Eighteen months after a freak railroad accident killed two young people on a trestle in Ellicott City, Md., the stark statistics on railroad deaths morphed into a campaign launched this week to combat them.
“A person or a vehicle is hit by a train every three hours,” said Joyce Rose, whose advocacy group, Operation Lifesaver, has joined railroads and federal transportation officials in a bilingual radio and television campaign intended to educate pedestrians and drivers about the risks they face around railroad tracks.

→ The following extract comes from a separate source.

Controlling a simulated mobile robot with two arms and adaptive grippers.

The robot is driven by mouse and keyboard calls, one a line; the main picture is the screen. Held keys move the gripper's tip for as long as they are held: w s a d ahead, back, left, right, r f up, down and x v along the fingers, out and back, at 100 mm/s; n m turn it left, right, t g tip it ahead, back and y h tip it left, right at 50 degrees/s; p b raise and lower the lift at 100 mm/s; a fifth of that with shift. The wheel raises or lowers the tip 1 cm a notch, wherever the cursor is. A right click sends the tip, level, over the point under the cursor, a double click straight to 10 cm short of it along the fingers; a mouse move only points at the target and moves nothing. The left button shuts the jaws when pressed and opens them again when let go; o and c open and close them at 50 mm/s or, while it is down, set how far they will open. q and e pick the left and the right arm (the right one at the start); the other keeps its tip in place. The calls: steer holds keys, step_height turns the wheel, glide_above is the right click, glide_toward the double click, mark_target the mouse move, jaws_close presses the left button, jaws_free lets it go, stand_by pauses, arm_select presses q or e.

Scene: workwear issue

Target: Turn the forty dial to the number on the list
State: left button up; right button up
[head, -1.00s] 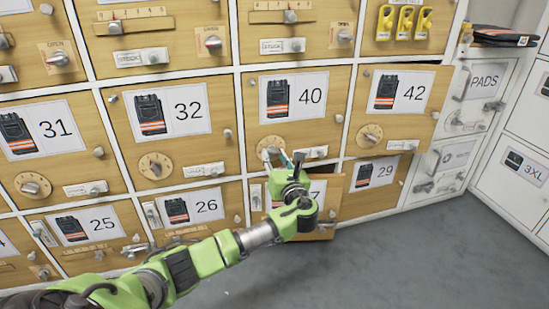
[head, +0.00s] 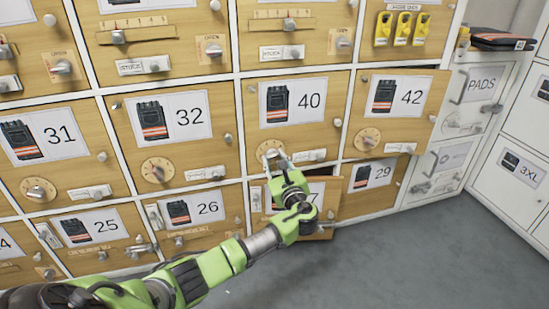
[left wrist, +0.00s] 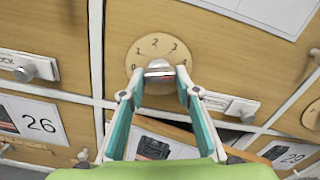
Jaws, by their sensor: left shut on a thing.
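The locker door marked 40 (head: 253,128) has a vest picture and a round wooden dial (head: 264,147) at its lower left. The dial also shows in the left wrist view (left wrist: 143,52), with numbers around its upper edge and a metal knob (left wrist: 159,67) in the middle. My left gripper (head: 275,158) is at this dial. In the left wrist view its two fingers (left wrist: 160,78) are shut on the knob from both sides. The knob's pointer is hard to make out behind the fingertips. I cannot make out a list. My right gripper is not in view.
Doors 32 (head: 225,132) and 42 (head: 433,100) have similar dials on either side. Below 40, a door (head: 322,215) stands ajar under my gripper, its number partly hidden. A sliding latch (head: 310,156) sits right of the dial. Grey floor (head: 400,265) is clear at lower right.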

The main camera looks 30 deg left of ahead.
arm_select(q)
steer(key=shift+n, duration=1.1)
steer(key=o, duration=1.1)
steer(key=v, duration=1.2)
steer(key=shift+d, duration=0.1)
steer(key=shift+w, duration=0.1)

Two young women, Elizabeth Nass and Rose Mayr, were killed in Ellicott City in 2012 after they climbed up and sat on a train trestle overlooking Main Street as a freight train passed within feet of them. The train derailed, and they were crushed under the weight of spilling coal.

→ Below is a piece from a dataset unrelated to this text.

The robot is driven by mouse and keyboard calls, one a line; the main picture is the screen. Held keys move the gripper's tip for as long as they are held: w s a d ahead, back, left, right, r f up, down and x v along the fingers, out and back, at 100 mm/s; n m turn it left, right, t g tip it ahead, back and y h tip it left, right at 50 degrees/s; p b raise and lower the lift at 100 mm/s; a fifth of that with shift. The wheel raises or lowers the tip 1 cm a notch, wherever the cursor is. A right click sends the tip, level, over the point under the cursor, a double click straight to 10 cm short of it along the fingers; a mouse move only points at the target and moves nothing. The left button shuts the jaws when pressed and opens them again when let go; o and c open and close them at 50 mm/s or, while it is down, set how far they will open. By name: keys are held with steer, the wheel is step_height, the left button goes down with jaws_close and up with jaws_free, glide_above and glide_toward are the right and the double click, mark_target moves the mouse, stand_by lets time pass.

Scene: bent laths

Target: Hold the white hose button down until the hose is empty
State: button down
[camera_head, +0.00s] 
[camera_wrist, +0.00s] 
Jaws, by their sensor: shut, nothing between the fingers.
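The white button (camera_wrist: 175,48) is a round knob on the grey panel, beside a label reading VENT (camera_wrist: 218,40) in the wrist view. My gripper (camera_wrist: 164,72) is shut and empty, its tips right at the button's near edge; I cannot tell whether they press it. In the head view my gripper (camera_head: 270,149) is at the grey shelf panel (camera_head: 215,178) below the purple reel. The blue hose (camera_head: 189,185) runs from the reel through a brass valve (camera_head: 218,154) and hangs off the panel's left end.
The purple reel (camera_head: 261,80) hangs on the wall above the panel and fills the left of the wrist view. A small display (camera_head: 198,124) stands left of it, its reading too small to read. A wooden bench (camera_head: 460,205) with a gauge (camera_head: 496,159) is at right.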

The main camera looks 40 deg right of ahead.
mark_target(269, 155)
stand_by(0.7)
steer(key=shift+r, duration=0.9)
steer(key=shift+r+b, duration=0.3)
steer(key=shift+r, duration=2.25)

A year later, in 2013, the Federal Railroad Administration (FRA) said 908 pedestrians were injured or killed while walking on or near railroad tracks, an increase of 7.7 percent from 2012. An additional 1,193 people were injured or killed at railroad grade crossings, a 1.5 percent increase.
“The industry is as safe as it’s ever been,” said FRA administrator Joseph Szabo, except for the issue of injury and deaths of people on the tracks or at grade crossings, perhaps because they don’t realize that “it’s going to take more than a mile [for a train] to stop.”
Russ Fletcher, a locomotive engineer for the Kansas City Southern Railroad, said, “I am constantly amazed that people don’t understand the mass and sheer physics. People make poor decisions in a split second that cost them for the rest of their lives.”